* _Problem statement_:
In the entries below, find every line holding the string "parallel" and collect it.

* _Input material_:

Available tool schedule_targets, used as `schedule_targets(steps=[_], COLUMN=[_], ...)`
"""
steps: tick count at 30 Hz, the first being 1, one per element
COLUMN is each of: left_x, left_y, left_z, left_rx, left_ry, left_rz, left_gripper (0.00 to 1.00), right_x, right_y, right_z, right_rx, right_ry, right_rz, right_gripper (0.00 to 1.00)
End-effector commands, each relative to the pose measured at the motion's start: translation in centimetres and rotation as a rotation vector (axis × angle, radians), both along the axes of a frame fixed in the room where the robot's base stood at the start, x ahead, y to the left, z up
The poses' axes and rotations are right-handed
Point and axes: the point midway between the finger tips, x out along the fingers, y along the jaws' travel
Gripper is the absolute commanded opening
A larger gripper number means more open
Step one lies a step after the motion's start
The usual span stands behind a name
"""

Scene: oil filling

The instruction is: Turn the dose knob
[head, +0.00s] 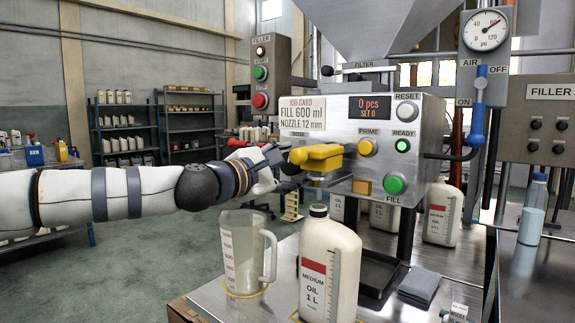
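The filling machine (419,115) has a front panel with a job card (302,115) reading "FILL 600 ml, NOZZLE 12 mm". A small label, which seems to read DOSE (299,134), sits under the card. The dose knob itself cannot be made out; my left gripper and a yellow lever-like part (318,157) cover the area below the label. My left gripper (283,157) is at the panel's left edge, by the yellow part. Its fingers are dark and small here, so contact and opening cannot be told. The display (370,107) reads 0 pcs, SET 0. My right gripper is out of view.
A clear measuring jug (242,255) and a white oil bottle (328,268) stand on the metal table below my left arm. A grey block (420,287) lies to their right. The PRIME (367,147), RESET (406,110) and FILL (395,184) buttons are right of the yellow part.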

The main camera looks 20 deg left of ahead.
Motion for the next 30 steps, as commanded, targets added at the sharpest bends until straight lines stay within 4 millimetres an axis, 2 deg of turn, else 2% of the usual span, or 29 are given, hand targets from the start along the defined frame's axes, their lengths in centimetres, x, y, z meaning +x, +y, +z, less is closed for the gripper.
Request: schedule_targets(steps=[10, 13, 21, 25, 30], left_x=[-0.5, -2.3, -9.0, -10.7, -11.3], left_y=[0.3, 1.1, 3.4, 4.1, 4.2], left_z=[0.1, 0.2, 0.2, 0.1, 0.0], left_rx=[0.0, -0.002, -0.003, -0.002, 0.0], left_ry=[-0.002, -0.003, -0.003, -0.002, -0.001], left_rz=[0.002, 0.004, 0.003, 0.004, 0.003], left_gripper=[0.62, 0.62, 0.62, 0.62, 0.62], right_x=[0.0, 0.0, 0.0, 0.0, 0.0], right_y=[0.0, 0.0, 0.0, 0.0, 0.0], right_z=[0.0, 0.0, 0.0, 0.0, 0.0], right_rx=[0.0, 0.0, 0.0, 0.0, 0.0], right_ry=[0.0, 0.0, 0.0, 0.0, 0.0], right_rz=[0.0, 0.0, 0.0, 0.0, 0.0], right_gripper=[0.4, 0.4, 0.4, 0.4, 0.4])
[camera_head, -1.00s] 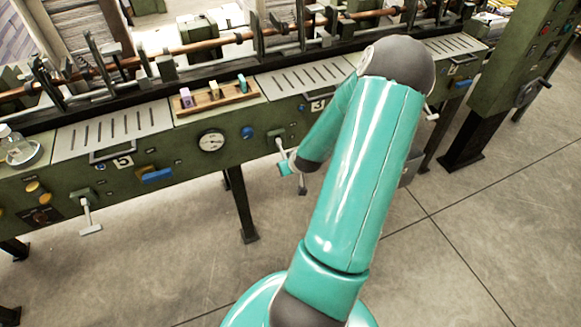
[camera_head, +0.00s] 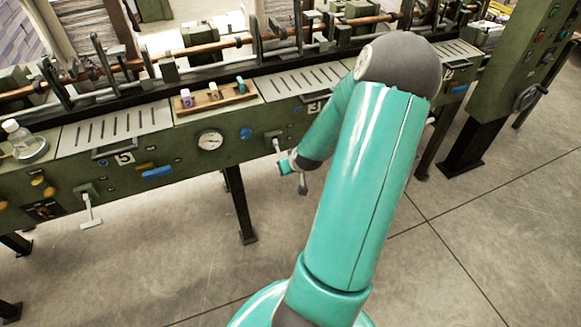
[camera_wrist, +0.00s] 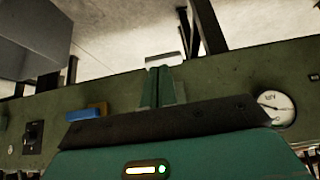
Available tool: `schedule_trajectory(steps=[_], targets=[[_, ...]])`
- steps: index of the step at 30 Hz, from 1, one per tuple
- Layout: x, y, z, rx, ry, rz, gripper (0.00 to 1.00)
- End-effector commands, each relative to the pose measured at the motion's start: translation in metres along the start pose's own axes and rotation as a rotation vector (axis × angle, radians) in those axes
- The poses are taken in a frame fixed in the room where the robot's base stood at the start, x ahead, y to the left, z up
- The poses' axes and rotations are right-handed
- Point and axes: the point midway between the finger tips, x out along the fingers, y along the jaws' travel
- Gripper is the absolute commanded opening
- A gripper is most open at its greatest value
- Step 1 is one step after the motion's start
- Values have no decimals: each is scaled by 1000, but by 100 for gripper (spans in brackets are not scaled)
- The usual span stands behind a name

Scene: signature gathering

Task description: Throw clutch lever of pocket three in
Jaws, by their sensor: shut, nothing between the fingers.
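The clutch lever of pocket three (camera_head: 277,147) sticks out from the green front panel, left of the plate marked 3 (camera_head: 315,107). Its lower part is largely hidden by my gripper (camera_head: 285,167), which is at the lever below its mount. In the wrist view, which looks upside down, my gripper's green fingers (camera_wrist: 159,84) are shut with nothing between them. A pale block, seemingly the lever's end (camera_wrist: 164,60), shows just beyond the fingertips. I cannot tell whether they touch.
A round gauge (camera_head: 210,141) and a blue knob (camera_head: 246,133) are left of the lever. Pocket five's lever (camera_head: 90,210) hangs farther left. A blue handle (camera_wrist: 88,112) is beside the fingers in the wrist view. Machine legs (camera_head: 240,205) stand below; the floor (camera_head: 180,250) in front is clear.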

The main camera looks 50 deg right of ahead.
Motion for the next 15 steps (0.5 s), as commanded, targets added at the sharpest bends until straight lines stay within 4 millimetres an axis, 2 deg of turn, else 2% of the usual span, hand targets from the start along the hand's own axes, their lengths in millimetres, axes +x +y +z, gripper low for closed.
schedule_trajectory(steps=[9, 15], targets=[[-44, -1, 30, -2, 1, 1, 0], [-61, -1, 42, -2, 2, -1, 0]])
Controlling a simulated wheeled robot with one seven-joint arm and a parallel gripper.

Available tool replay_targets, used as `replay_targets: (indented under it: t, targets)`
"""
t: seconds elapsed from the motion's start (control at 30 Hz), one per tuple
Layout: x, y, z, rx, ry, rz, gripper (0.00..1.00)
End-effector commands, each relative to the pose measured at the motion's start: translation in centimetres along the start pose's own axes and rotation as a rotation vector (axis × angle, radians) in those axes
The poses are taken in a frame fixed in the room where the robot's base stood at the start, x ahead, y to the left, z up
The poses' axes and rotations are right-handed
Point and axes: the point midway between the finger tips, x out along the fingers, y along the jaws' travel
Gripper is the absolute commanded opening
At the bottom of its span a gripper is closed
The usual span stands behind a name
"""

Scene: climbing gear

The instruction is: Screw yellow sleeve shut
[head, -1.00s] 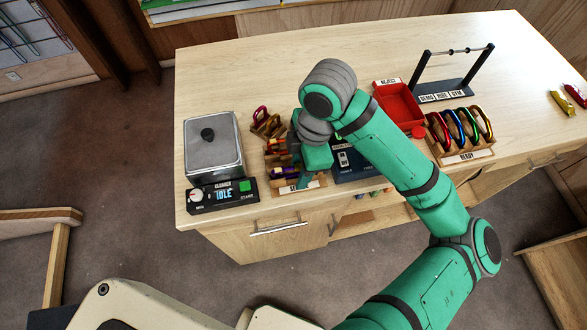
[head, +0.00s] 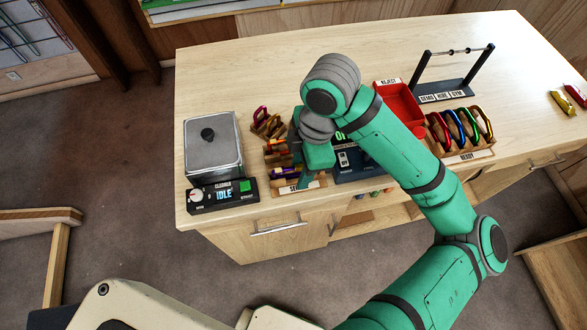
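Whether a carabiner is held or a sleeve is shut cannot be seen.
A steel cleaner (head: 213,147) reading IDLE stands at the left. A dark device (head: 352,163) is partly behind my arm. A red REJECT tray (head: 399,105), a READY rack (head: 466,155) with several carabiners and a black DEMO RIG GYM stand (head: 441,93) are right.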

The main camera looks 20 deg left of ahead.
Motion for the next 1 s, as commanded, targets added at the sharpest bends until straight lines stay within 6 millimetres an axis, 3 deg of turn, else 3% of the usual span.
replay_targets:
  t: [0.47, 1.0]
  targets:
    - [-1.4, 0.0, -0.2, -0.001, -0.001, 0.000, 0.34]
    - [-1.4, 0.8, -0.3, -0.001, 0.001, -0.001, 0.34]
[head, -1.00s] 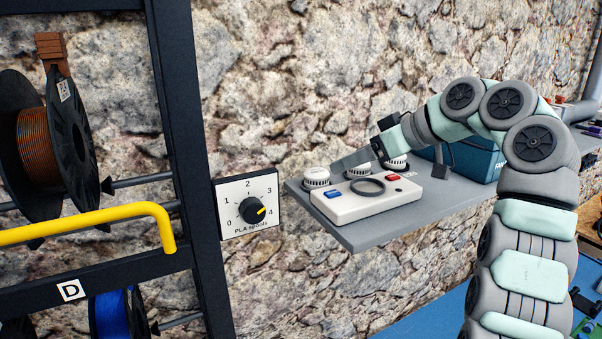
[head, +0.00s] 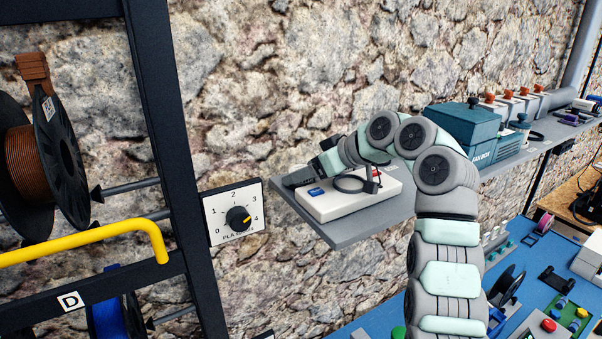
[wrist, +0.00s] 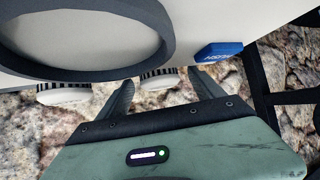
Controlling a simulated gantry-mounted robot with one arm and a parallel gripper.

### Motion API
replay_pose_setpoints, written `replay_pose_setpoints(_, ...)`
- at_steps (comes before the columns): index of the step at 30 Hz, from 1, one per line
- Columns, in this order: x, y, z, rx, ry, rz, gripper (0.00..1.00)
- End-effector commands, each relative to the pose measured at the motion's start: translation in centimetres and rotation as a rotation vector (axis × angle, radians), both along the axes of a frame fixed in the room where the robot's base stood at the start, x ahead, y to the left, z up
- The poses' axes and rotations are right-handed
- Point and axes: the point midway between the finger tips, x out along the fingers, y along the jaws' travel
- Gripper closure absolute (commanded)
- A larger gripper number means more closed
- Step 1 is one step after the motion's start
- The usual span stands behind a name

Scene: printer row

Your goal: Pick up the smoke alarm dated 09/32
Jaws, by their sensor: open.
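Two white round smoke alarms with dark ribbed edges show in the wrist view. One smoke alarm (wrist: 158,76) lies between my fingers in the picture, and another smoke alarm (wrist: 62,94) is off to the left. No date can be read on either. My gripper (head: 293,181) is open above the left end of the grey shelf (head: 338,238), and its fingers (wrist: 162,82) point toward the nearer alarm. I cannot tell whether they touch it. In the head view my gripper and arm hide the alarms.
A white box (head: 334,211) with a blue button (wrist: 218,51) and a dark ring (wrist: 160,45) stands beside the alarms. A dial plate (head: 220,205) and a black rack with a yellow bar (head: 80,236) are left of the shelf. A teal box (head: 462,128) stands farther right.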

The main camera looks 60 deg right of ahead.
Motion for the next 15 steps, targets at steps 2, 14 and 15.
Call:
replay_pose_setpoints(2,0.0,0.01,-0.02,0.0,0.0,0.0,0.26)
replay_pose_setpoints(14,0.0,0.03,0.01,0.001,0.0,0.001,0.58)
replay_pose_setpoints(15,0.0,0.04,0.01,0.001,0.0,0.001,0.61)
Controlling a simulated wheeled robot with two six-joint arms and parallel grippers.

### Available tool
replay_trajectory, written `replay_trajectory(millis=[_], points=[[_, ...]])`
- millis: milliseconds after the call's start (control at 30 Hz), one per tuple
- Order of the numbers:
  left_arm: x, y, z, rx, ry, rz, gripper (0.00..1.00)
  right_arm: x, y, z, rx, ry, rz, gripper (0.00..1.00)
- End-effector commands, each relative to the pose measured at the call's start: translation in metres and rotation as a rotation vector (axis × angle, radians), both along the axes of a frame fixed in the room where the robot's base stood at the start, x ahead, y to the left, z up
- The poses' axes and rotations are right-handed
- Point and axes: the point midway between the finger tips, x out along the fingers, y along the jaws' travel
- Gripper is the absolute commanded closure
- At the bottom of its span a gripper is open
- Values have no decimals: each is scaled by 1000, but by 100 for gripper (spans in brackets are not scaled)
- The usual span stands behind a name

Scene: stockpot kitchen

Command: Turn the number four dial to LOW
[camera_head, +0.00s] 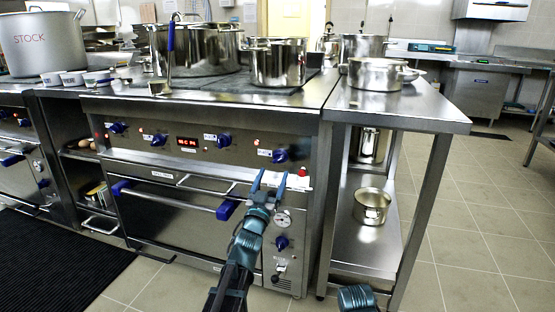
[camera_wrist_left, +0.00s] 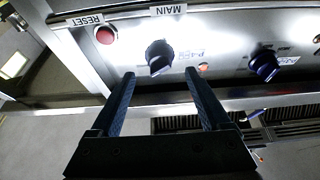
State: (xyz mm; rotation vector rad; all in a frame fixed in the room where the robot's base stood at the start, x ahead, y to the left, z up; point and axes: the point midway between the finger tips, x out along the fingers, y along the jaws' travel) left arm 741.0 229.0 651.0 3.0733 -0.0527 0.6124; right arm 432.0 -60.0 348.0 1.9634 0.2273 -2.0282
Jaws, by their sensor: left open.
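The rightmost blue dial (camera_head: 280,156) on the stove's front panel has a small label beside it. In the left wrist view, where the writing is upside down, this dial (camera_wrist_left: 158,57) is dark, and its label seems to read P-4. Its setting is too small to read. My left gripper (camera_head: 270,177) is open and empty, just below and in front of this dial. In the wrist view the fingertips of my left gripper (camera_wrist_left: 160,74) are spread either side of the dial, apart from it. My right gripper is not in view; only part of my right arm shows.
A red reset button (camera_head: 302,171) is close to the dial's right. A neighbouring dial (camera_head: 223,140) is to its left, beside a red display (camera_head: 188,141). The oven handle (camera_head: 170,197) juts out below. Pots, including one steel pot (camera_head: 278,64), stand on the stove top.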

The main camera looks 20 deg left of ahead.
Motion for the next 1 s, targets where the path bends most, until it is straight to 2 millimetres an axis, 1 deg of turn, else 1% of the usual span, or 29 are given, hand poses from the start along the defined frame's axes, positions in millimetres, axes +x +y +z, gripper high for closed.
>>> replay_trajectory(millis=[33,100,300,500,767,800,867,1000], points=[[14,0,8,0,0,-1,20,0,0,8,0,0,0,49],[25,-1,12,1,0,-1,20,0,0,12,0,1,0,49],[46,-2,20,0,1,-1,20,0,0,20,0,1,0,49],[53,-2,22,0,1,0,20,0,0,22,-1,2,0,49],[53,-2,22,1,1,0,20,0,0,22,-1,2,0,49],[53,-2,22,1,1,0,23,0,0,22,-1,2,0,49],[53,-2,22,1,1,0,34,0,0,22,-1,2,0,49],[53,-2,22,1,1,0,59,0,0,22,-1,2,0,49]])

* _Final answer_:
Controlling a simulated wheeled robot with one seven-joint arm and a parallel gripper.
Controlling a simulated gantry-mounted robot with one arm and a parallel gripper.
Controlling a simulated wheeled robot with two six-joint arms and parallel grippers.

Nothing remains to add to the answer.